We introduce mechanisms to encourage cooperation and diversity for learning an ensemble of networks. We study these two principles for few-shot learning and characterize the regimes where they are useful.
We show that it is possible to significantly outperform current state-of-the-art techniques for few-shot classification without using meta-learning.
As a minor contribution, we also show how to distill the knowledge from an ensemble into a single network with minor loss in accuracy on novel categories, by using additional unlabeled data.
2 Related Work
In this section, we discuss related work on few-shot learning, meta-learning, and ensemble methods.
Typical few-shot classification problems consist of two parts called meta-training and meta-testing [chen19closerfewshot]. During the meta-training stage, one is given a large-enough annotated dataset, which is used to train a predictive model. During meta-testing, novel categories are provided along with few annotated examples, and we evaluate the capacity of the predictive model to retrain or adapt, and then generalize on these new classes.
Meta-learning approaches typically sample few-shot learning classification tasks from the meta-training dataset, and train a model such that it should generalize on a new task that has been left aside. For instance, in [finn2017model] a “good network initialization” is learned such that a small number of gradient steps on a new problem is sufficient to obtain a good solution. In [ravioptimization]
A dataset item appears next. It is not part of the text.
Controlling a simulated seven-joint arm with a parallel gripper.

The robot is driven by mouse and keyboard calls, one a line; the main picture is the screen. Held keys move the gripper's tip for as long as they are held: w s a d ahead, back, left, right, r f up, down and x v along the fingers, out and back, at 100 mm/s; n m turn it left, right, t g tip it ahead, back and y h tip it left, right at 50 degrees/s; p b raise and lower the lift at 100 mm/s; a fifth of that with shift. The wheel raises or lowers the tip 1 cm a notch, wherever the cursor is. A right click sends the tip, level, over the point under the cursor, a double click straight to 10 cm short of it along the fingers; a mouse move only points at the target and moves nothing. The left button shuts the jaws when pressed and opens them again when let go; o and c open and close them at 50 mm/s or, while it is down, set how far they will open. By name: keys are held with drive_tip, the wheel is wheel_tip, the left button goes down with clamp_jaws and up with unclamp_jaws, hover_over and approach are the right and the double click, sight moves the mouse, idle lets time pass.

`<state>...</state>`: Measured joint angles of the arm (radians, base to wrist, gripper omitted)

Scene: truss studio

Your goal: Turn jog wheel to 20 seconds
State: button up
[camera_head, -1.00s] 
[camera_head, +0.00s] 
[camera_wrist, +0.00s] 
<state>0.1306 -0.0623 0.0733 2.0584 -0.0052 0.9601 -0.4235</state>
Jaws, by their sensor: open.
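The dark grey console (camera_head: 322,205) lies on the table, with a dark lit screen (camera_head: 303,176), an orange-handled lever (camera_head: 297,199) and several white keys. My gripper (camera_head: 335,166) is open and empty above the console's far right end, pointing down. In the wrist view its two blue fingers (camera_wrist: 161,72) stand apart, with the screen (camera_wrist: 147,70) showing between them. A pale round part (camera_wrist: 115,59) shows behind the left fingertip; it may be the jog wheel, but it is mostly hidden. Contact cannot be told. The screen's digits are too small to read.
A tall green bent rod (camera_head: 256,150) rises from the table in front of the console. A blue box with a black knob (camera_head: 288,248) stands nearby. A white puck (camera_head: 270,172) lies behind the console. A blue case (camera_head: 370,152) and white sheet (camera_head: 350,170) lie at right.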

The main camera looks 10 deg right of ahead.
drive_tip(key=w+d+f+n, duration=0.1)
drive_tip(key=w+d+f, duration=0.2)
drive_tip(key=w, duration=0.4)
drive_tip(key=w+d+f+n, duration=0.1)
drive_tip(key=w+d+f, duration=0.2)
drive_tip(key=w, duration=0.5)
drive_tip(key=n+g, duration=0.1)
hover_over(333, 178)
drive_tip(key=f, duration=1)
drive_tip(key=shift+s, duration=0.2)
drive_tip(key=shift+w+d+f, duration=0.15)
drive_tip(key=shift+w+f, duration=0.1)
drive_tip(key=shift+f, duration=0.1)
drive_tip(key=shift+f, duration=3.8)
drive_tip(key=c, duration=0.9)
, the authors learn both the network initialization and an update rule (optimization model) represented by a Long-Term-Short-Memory network (LSTM). Inspired by few-shot learning strategies developed before deep learning approaches became popular[mensink2013distance], distance-based classifiers based on the distance to a centroid were also proposed, e.g., prototypical networks [snell2017prototypical], or more sophisticated classifiers with attention [vinyals2016matching]. All these methods consider a classical backbone network, and train it from scratch using meta-learning.
Recently, these meta-learning were found to be sub-optimal [gidaris2018dynamic, oreshkin2018tadam, qiao2018few]. Specifically, better results were obtained by training the network on the classical classification task using the meta-training data in a first step, and then only fine-tuning with meta-learning in a second step [oreshkin2018tadam, rusu2018meta, ye2018learning]. Others such as [gidaris2018dynamic, qiao2018few] simply freeze the network obtained in the first step, and train a simple prediction layer with meta-learning, which results in similar performance. Finally, the paper [chen19closerfewshot] demonstrates that simple baselines without meta-learning—based on distance-based classifiers—work equally well. Our paper pushes such principles even further and shows that by appropriate variance-reduction techniques, these approaches can significantly outperform the current state of the art.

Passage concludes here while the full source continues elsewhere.